(Records)
※ ※ ※
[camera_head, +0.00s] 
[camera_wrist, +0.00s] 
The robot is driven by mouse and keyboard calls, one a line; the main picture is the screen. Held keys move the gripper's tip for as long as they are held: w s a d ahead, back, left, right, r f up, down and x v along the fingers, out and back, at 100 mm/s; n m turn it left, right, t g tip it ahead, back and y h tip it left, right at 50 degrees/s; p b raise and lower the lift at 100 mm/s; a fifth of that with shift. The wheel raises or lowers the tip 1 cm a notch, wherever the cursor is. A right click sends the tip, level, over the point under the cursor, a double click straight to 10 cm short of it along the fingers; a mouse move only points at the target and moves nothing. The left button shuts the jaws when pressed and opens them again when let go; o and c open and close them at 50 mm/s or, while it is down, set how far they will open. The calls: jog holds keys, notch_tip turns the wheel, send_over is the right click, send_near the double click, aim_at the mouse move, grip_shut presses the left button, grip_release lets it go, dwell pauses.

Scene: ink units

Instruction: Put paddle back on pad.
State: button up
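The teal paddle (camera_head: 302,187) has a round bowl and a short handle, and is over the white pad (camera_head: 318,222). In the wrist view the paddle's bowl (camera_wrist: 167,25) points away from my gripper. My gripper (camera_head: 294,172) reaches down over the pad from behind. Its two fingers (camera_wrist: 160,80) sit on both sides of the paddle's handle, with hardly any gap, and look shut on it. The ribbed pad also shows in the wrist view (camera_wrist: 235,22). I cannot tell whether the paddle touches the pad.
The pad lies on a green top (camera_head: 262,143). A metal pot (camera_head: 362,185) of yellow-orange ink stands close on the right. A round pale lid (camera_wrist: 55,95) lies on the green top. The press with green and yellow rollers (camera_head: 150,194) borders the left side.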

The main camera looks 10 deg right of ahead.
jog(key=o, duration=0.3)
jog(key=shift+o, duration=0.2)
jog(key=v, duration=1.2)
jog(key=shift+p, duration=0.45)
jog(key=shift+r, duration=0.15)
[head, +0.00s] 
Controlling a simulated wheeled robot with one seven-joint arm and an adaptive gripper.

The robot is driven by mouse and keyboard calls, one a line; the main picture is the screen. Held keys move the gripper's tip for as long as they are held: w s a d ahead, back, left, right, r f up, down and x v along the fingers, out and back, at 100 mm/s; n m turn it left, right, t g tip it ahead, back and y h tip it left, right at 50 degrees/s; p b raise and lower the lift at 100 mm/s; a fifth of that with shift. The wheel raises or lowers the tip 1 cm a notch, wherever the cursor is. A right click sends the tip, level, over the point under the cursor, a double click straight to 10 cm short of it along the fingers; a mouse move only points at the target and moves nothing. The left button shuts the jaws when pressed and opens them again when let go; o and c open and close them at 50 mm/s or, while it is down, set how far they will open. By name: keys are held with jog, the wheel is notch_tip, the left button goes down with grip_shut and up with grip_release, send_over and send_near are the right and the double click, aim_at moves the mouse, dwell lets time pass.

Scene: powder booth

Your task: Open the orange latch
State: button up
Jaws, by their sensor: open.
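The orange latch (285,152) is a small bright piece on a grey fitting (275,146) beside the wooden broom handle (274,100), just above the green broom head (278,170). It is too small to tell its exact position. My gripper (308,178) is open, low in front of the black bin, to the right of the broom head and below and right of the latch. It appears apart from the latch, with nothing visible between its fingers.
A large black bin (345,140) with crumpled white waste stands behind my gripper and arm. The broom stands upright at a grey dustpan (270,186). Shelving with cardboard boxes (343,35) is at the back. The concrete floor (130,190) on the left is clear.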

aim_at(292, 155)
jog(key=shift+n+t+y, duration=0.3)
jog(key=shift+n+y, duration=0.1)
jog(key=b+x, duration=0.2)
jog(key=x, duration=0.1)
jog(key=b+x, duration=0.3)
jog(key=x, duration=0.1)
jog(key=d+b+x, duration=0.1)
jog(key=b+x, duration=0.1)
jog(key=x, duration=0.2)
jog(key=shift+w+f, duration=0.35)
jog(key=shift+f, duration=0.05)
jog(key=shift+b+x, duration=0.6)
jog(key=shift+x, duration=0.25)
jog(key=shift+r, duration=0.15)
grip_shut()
※ ※ ※
Only the lines from the one bearing "The main camera looks 10 deg right of ahead." through the one bearing "[head, +0.00s]" should be repeated, exactly as given.

The main camera looks 10 deg right of ahead.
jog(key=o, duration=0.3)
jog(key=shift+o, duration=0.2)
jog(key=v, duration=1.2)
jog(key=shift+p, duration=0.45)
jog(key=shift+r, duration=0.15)
[head, +0.00s] 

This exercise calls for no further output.